= Your objective =
Using the data beneath, show every line that includes the word "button".

= Information shown =
-=-=-=-=-
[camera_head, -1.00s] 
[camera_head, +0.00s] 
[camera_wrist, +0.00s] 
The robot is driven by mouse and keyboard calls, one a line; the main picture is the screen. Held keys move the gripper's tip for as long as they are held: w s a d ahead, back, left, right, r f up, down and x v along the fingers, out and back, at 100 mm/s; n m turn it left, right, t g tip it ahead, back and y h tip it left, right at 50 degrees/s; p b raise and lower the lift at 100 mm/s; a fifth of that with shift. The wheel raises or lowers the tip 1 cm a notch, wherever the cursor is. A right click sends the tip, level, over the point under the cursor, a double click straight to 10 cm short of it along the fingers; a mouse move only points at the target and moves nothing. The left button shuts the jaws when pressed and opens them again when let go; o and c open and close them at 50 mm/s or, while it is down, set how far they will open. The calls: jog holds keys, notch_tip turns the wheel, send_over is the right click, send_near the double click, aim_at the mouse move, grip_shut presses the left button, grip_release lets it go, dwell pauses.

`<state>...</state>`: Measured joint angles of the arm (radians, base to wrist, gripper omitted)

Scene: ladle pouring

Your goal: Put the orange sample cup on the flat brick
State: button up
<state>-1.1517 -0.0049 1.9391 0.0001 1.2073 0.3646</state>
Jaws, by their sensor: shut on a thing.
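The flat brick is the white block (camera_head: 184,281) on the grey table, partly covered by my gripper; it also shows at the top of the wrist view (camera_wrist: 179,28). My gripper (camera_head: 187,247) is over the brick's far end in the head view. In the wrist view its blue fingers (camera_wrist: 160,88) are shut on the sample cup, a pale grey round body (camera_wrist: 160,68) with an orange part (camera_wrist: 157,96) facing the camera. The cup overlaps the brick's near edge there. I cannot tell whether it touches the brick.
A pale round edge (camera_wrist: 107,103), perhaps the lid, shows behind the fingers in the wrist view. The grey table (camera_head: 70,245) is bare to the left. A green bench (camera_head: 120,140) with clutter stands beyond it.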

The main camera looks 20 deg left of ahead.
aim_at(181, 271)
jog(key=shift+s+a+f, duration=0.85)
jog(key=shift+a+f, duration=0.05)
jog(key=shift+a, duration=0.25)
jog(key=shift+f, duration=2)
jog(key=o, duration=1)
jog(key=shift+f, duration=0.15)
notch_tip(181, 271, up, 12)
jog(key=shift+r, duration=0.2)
-=-=-=-=-
= Output for this exercise =
The robot is driven by mouse and keyboard calls, one a line; the main picture is the screen. Held keys move the gripper's tip for as long as they are held: w s a d ahead, back, left, right, r f up, down and x v along the fingers, out and back, at 100 mm/s; n m turn it left, right, t g tip it ahead, back and y h tip it left, right at 50 degrees/s; p b raise and lower the lift at 100 mm/s; a fifth of that with shift. The wheel raises or lowers the tip 1 cm a notch, wherever the cursor is. A right click sends the tip, level, over the point under the cursor, a double click straight to 10 cm short of it along the fingers; a mouse move only points at the target and moves nothing. The left button shuts the jaws when pressed and opens them again when let go; o and c open and close them at 50 mm/s or, while it is down, set how far they will open. The calls: jog holds keys, notch_tip turns the wheel, send_over is the right click, send_near the double click, aim_at the mouse move, grip_shut presses the left button, grip_release lets it go, dwell pauses.
State: button up

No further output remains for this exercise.